For the device innovation, ever since the discovery of graphene with excellent physical and electrical properties, much interest has been drawn in the electron-device community and graphene-based FETs have been introduced. Based on the property of the angular dependent transmission probability of electrons observed in GPNJs, an enhanced device structure is presented. More elaborate physical models are also developed to better evaluate the upper limit of delay and power consumptions of GPNJ circuits, including ON resistance, leakage current, contact resistance, and footprint area. For the low-power applications, TFETs show promise in overcoming the power wall faced by thermionic FETs by allowing significant reduction in the supply voltage. The analytical device-level models for TFETs are developed to efficiently evaluate the overall system-level metrics. It is demonstrated that the IV characteristics of a TFET behaves like a Si CMOS switch, but it provides much lower leakage current and ultra-low supply voltage at the cost of low ON current.

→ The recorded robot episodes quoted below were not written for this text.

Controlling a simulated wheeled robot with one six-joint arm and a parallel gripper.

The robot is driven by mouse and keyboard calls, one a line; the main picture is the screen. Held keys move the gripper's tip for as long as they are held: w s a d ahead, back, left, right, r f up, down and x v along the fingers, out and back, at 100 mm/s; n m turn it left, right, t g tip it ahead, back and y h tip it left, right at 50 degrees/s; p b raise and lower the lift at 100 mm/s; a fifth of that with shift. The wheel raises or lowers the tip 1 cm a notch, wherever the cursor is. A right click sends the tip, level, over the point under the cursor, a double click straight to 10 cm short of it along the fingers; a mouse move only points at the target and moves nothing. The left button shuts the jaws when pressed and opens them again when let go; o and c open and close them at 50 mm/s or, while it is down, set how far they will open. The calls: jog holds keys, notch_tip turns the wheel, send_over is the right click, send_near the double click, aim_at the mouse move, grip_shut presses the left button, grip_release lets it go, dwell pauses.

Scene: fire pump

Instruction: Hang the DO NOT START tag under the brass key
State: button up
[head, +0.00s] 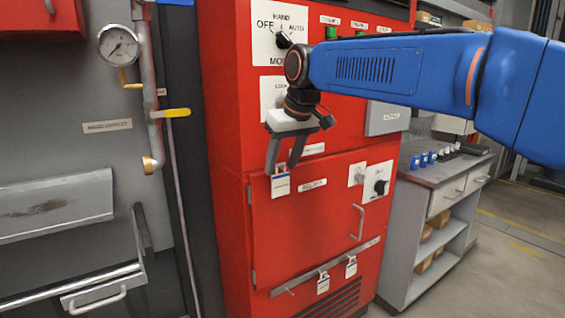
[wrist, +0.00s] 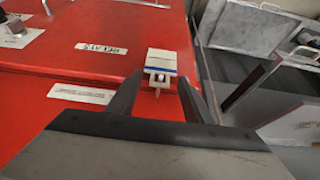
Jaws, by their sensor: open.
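My gripper (head: 281,168) points down in front of the red cabinet, its two fingers apart. A white tag with a blue stripe (head: 281,186) shows just below the fingertips in the head view. In the wrist view the tag (wrist: 160,62) lies just beyond and between the open fingertips (wrist: 158,83), with a small pale pin at its near end. Its lettering is too small to read, and I cannot tell what holds it up. A white lock plate (head: 268,92) is partly behind my gripper. I cannot make out the brass key.
A black selector knob (head: 380,187) and a door handle (head: 358,222) stick out at the right. A pipe with a yellow lever (head: 172,113) stands at the left.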

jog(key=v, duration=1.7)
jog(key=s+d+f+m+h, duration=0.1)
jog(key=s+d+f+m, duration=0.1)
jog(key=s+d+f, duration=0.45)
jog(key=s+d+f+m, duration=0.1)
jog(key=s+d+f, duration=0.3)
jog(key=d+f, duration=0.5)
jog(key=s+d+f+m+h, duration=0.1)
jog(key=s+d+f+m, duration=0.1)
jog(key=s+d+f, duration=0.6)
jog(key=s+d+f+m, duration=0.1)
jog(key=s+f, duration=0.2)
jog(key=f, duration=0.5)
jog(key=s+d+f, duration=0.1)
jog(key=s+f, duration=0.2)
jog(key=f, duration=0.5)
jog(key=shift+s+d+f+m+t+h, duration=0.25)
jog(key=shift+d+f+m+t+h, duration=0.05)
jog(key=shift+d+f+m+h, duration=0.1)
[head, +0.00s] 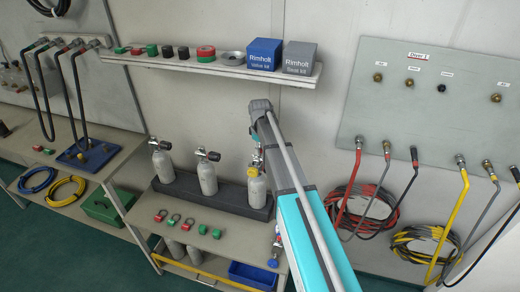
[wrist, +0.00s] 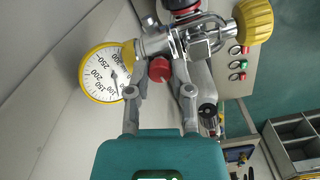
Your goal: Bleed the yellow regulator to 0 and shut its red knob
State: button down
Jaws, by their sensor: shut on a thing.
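In the wrist view, the yellow regulator has a chrome body (wrist: 200,38), a yellow hand knob (wrist: 253,22) and a yellow-rimmed gauge (wrist: 104,73). The gauge needle points down the dial, near the 100 mark; the exact reading is hard to tell. The small red knob (wrist: 160,69) sits under the body, between the fingertips of my gripper (wrist: 161,82), which is shut on it. In the head view, the yellow knob (head: 252,172) shows on the rightmost upright cylinder (head: 257,196). My arm hides part of the regulator and my fingertips there.
Two more cylinders (head: 206,178) (head: 162,166) stand left in the same dark rack (head: 222,197). A shelf (head: 210,68) with boxes hangs above. A panel with hoses (head: 430,100) is at right.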

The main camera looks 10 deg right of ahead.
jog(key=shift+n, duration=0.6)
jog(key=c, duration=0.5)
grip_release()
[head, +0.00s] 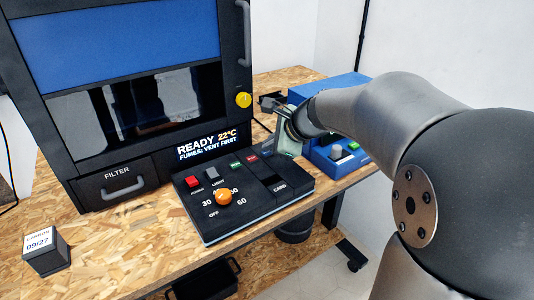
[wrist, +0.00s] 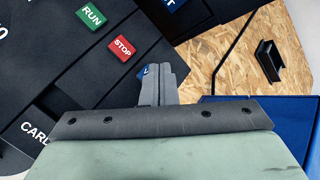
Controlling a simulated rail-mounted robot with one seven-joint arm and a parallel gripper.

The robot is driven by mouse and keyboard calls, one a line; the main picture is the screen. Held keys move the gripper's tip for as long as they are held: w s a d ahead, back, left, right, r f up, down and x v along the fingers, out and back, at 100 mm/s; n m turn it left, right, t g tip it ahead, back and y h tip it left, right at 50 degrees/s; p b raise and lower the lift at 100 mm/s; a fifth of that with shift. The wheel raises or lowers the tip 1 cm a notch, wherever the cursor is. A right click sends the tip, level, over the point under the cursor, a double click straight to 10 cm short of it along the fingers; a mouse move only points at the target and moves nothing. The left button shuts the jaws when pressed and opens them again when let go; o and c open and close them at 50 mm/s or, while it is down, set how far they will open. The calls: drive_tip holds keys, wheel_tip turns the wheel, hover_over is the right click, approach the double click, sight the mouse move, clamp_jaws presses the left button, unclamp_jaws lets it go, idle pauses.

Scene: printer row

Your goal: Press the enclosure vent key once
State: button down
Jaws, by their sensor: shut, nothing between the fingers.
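The black control panel (head: 235,205) lies on the bench in front of the enclosure. In the wrist view, a blue key (wrist: 143,72) with a white letter peeks out left of my fingertips, mostly hidden by them. It lies in line after the green RUN key (wrist: 91,15) and red STOP key (wrist: 122,48); its full label is not readable. My gripper (wrist: 160,72) is shut and empty, its tips over or right beside this blue key. Touching or apart, I cannot tell. In the head view, my gripper (head: 284,150) is at the panel's back right.
The enclosure (head: 120,150) stands behind, its display reading READY and FUMES: VENT FIRST. An orange knob (head: 223,197), a red key (head: 192,182) and a card slot (head: 268,180) are on the panel. A blue device (head: 340,155) stands at the right.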

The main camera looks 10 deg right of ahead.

For the interconnect technology, as the conventional Cu interconnect scales, the resistance per unit length increases dramatically because of 1) the smaller cross-sectional area and 2) the severe size effects at sub-20nm nodes. To alleviate the interconnect challenge, a novel local interconnect structure and hybrid Al-Cu interconnect architecture are proposed and benchmarked against their copper counterpart in terms of energy and energy-delay product. Alternatively, carbon-based interconnects, such as graphene sheets and carbon nanotubes, are also potential candidates because of their outstanding electrical properties. However, graphene is a two-dimensional structure, and increasing the interconnect pitch does not lower the resistance as fast as it does in copper interconnects. Hence, comparing graphene and copper interconnects strongly depends on the interconnect pitch. As a result, system-level analyses are essential to better understand and evaluate the overall benefits of graphene interconnects.

Different from existing system-level performance simulators that are based on cycle-accurate simulations, the present methodology employs three hierarchies of compact analytical models on material, device and interconnect, and system levels, respectively. Significant acceleration is achieved in the simulation speed, making multi-parameter optimization feasible. This run-time efficiency is crucial because many novel device concepts have fundamentally different operational principles, and their on/off currents and input capacitances vary drastically in accordance with their design parameters. This methodology allows technologies to evaluate various trade-offs among key design parameters and to maximize the overall chip throughputs or energy efficiencies of processors in a highly efficient way.  For the validation of the proposed methodology, simulation results are compared and well matched with eight commercially available Intel multi-core processors across three technology generations from 65nm to 32nm technology nodes.

For the GPNJ-based processors, the proposed design methodology is applied to efficiently perform device-, circuit-, and system-level co-optimization. For given power density and die size area budgets, various device-level parameters, including supply voltage, control voltage, gap distance, and oxide thickness, are optimized for a GPNJ core, where 2.1X throughput improvement is observed for a sharp-corner GPNJ core. This advantage is predominantly because of the smaller output resistance, which reduces both device and interconnect delay and saves the power for repeaters. For the TFET based processors, the results indicate that TFETs have excellent performance at the low power density range due to the low supply voltage. The limitations imposed by the interconnects and the large leakage current at high supply voltage restrict the driving current, leading to a lower performance of the TFETs at a high power density.

For the emerging interconnect technology, the proposed Al-Cu hybrid interconnect technology is evaluated by replacing short narrow local signal interconnects by Al interconnects. Six interconnect architecture options are analyzed and their optimal aspect ratio and chip frequency are predicted for five technology generations. The optimization and benchmarking results indicate that the potential improvement in chip clock frequency can be between 50 to 100% for the 7nm technology node. A comprehensive optimization/benchmarking is also performed for the multi-layer graphene interconnects. The results show that a single core using graphene interconnects have a higher throughput within the same power density and die size area because of the power saving offered by the low capacitance graphene interconnects.